▸ **Material**
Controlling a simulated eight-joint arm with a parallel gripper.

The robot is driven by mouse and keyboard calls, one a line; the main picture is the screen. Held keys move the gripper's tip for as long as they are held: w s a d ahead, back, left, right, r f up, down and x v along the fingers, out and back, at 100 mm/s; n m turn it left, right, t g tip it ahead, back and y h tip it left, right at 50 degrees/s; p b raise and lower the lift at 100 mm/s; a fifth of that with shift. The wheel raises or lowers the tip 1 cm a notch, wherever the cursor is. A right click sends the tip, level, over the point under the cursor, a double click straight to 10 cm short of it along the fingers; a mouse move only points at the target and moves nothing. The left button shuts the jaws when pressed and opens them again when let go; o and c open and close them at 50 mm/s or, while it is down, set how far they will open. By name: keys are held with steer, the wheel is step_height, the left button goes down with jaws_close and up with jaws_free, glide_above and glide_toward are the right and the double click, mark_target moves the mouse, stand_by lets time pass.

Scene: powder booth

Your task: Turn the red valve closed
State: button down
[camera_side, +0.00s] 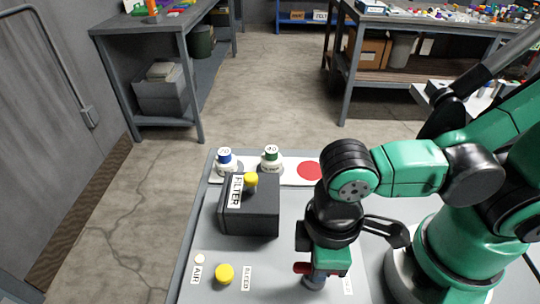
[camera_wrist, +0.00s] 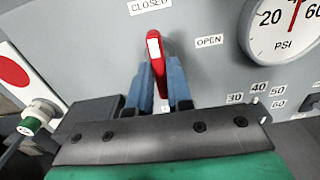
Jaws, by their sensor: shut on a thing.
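The red valve (camera_wrist: 155,48) is a lever with a pale patch near its tip, standing on the grey panel in the wrist view. Its tip points up toward the CLOSED label (camera_wrist: 149,5), and the OPEN label (camera_wrist: 209,41) lies to its right. My gripper (camera_wrist: 160,85) has its blue fingers on either side of the lever, shut on it.
A dark FILTER box (camera_side: 262,216) with a yellow knob (camera_side: 251,179) stands left of my gripper. Blue-capped (camera_side: 225,166) and green-capped (camera_side: 270,163) bottles stand behind it, beside a red disc (camera_side: 309,170). A yellow button (camera_side: 224,274) is at front left. A PSI gauge (camera_wrist: 285,25) is right.

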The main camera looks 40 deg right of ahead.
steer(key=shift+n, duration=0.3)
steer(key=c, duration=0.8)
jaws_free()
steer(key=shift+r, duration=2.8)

▸ **Requirements**
Copy each line exactly, and leave the pictures out of your copy.

▸ **Problem solution**
Controlling a simulated eight-joint arm with a parallel gripper.

The robot is driven by mouse and keyboard calls, one a line; the main picture is the screen. Held keys move the gripper's tip for as long as they are held: w s a d ahead, back, left, right, r f up, down and x v along the fingers, out and back, at 100 mm/s; n m turn it left, right, t g tip it ahead, back and y h tip it left, right at 50 degrees/s; p b raise and lower the lift at 100 mm/s; a fifth of that with shift. The wheel raises or lowers the tip 1 cm a notch, wherever the cursor is. A right click sends the tip, level, over the point under the cursor, a double click straight to 10 cm short of it along the fingers; a mouse move only points at the target and moves nothing. The left button shuts the jaws when pressed and opens them again when let go; o and c open and close them at 50 mm/s or, while it is down, set how far they will open. By name: keys are held with steer, the wheel is step_height, the left button goes down with jaws_close and up with jaws_free, glide_above and glide_toward are the right and the double click, mark_target moves the mouse, stand_by lets time pass.

Scene: powder booth

Your task: Turn the red valve closed
State: button down
[camera_side, +0.00s] 
[camera_wrist, +0.00s] 
Jaws, by their sensor: shut on a thing.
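The red valve (camera_wrist: 155,48) is a lever with a pale patch near its tip, standing on the grey panel in the wrist view. Its tip points up toward the CLOSED label (camera_wrist: 149,5), and the OPEN label (camera_wrist: 209,41) lies to its right. My gripper (camera_wrist: 160,85) has its blue fingers on either side of the lever, shut on it.
A dark FILTER box (camera_side: 262,216) with a yellow knob (camera_side: 251,179) stands left of my gripper. Blue-capped (camera_side: 225,166) and green-capped (camera_side: 270,163) bottles stand behind it, beside a red disc (camera_side: 309,170). A yellow button (camera_side: 224,274) is at front left. A PSI gauge (camera_wrist: 285,25) is right.

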The main camera looks 40 deg right of ahead.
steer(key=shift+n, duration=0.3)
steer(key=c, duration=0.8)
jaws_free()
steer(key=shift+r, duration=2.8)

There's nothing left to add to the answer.